Expectations for 2016 were only slightly lower than last year. Revenue is predicted to increase in 75 percent of responding CEOs’ companies (down from 82 percent last year), remain the same in 9 percent, and decline in 15 percent. Sixty-three percent of respondents expected to see their costs rise, while 25 percent expected them to remain the same. Profit predictions are slightly lower than last year but still positive, with 65 percent of respondents expecting an increase (versus 73 percent last year) and only 18 percent foreseeing profit declines over the next 12 months. For next year, 58 percent believe productivity will increase, while only 5 percent expect a decline. Expectations for changes in capital expenditures were back to the 2013 levels, with 38 percent declaring that they will increase purchases next year and 42 percent keeping them steady.

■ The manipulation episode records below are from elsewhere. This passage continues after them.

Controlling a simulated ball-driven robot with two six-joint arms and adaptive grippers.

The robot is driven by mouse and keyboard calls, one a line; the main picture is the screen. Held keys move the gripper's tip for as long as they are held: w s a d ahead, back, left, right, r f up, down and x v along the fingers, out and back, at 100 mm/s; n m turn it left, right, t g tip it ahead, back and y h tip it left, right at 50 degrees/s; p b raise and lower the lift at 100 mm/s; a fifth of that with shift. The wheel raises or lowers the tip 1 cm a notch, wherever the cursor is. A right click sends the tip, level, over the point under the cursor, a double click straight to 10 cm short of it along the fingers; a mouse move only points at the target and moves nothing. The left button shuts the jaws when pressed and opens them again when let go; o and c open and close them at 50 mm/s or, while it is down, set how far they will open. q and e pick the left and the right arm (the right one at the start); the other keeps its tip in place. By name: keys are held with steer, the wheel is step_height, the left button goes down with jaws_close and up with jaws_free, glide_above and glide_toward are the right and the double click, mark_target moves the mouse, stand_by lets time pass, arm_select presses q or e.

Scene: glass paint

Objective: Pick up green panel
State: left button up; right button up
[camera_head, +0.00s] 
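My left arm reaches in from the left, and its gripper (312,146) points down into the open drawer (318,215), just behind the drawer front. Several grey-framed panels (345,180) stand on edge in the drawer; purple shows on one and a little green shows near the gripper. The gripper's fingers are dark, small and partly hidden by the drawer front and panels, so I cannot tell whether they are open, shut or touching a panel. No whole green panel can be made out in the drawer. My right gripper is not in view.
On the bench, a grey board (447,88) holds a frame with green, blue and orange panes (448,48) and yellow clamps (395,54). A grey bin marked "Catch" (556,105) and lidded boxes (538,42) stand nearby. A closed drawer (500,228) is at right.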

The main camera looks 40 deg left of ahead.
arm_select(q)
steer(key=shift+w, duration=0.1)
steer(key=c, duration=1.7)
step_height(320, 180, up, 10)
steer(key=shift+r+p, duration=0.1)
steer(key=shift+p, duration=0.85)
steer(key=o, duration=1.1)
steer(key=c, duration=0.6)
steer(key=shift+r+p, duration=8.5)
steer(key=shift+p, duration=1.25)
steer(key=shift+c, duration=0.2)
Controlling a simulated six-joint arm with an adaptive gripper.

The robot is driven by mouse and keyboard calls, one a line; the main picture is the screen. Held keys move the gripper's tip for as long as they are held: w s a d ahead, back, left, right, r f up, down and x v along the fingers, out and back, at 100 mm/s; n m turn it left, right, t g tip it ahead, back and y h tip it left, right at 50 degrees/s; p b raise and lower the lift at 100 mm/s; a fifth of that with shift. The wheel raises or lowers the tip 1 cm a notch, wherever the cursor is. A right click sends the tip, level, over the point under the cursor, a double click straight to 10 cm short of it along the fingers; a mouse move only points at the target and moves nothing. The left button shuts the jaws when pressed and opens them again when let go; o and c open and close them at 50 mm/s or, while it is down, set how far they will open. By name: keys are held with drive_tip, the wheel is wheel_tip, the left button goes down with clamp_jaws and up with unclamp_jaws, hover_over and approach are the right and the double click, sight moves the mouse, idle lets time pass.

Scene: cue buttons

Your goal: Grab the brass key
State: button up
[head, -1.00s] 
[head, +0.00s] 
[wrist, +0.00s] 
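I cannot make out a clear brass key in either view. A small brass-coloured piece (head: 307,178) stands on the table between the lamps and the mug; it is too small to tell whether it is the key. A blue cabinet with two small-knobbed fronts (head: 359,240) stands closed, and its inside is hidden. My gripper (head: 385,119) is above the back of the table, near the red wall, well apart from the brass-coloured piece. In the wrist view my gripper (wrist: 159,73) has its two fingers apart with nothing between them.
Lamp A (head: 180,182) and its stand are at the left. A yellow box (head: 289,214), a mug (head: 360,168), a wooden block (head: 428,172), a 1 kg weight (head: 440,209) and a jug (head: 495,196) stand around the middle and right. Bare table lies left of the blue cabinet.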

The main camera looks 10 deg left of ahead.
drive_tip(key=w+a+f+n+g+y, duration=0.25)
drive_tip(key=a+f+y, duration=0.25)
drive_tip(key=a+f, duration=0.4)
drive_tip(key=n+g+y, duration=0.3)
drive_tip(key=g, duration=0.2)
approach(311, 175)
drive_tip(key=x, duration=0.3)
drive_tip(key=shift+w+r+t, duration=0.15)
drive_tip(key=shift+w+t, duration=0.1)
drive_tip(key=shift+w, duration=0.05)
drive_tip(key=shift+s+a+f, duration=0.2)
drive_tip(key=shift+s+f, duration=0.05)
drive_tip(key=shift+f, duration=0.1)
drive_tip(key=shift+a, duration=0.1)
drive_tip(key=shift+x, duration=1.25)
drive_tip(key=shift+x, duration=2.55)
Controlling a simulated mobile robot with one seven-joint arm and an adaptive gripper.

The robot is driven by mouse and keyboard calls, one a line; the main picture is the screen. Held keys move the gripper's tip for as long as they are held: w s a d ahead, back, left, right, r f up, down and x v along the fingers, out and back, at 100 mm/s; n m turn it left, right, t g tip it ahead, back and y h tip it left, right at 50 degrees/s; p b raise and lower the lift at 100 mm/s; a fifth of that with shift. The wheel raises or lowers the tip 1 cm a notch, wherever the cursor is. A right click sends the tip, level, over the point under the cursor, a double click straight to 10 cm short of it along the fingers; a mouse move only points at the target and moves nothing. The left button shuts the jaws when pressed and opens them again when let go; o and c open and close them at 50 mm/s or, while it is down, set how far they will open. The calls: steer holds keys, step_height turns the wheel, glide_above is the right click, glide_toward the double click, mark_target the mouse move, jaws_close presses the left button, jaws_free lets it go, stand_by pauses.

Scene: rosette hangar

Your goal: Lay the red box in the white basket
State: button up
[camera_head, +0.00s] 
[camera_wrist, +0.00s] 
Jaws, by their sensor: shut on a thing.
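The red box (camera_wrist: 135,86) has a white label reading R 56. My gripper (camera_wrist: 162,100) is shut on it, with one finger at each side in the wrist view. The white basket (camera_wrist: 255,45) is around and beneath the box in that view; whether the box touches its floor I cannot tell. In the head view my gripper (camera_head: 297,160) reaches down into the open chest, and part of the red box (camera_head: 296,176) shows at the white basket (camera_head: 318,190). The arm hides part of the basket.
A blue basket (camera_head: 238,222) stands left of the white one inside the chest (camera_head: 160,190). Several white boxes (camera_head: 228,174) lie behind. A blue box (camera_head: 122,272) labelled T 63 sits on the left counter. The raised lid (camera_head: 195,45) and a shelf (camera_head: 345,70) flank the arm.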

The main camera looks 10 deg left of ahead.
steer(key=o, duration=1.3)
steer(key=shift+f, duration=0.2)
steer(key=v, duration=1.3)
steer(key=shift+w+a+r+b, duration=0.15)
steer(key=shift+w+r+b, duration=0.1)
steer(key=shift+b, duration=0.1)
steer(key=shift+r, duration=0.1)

In terms of expectations for their human capital, 40 percent of respondents believed that staffing levels would remain steady, while an even higher 44 percent expected to increase employment. Employee salaries, which were expected to increase in 82 percent of companies in 2015, are still expected to increase in 74 percent this year. Recognizing the need to invest in their people, CEOs reported that their training budgets would remain almost the same (46 percent) or increase (43 percent) over the next 12 months. The level of organizational change will be on the same order as last year, with 26 percent indicating it will be significant, and 39 percent labeling it as moderate. 

Top Challenges for 2016

When asked about the top business challenges they will face in the coming 12 months, labor availability topped the list, cited by 22 percent of respondents as one of their top three concerns. Regulatory and legal issues were next on the list, cited by 18 percent as a top three concern. The current economic climate was noted by 14 percent, and changing customer needs and expectations recorded a close 12 percent.

We asked respondents to rate how important a number of issues were to their organization’s success. No. 1 was talent availability, which 86 percent rated as important or extremely important. Innovation was second, with 81 percent rating it as important or extremely important. Third was corporate tax reform with 58 percent, followed by corporate responsibility at 45 percent and immigration reform with 33 percent. These were trailed closely by diversity and inclusion, with 33 percent rating it as important or extremely important to the success of their organizations.

DFW as a Business Home

When questioned about which market represented their best growth potential, 34 percent indicated the DFW market was first, Texas was second with 29 percent, and other U.S. regions were third with 24 percent. The North Texas market is significant because 40 percent of the companies responding receive more than 75 percent of their sales from here. Thirty-six percent rated the quality of the DFW workforce as “high,” while 56 percent believe it is “adequate.” Thirty-nine percent of the CEOs believed the best thing local governments could do for the business climate would be to improve public education. A smaller 32 percent think it could be improved through increased financial incentives such as tax abatements, fee rebates, and expedited permits. 

The Bottom Line

After analyzing this year’s survey results, it is clear that uncertainties in the news are concerning to business leaders. They see a rapidly declining global economic situation, but seem to feel relatively insulated here at home. CEOs expect a very good year and plan to continue to invest in their most valuable asset: human capital. Let’s hope they’re right, and the dark clouds we see gathering on the horizon do not represent a looming economic storm.